(begin)
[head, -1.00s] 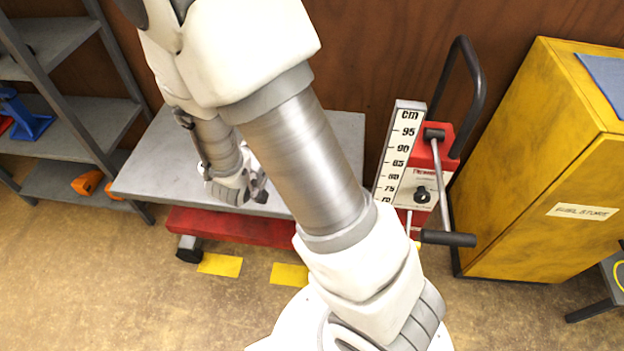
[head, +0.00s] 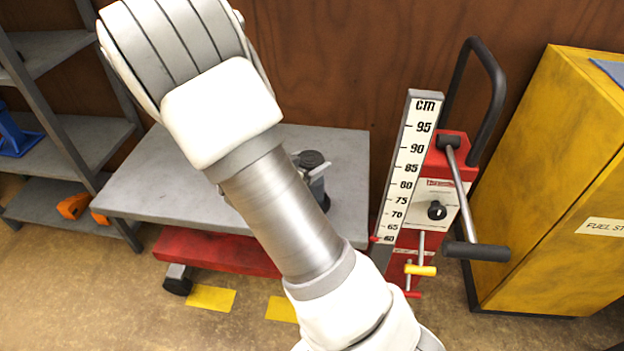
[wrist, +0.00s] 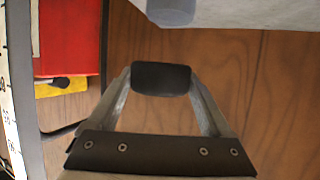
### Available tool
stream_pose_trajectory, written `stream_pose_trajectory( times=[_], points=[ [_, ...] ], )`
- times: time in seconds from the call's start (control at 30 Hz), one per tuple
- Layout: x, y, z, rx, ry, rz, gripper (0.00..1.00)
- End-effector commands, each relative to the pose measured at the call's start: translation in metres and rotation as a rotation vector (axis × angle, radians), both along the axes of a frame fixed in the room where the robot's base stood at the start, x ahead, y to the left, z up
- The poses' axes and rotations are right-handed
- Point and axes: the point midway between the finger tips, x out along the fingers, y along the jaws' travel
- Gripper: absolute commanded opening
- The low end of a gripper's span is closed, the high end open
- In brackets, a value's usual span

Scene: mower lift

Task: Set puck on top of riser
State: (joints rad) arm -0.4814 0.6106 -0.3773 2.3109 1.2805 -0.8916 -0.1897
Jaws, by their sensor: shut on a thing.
(end)
CHALLENGE: Take every line from the one containing "- Gripper: absolute commanded opening" to the end of the listing and output it exactly, with nothing else.

SOLUTION TO THIS EXERCISE:
- Gripper: absolute commanded opening
- The low end of a gripper's span is closed, the high end open
- In brackets, a value's usual span

Scene: mower lift

Task: Set puck on top of riser
State: (joints rad) arm -0.4814 0.6106 -0.3773 2.3109 1.2805 -0.8916 -0.1897
Jaws, by their sensor: shut on a thing.

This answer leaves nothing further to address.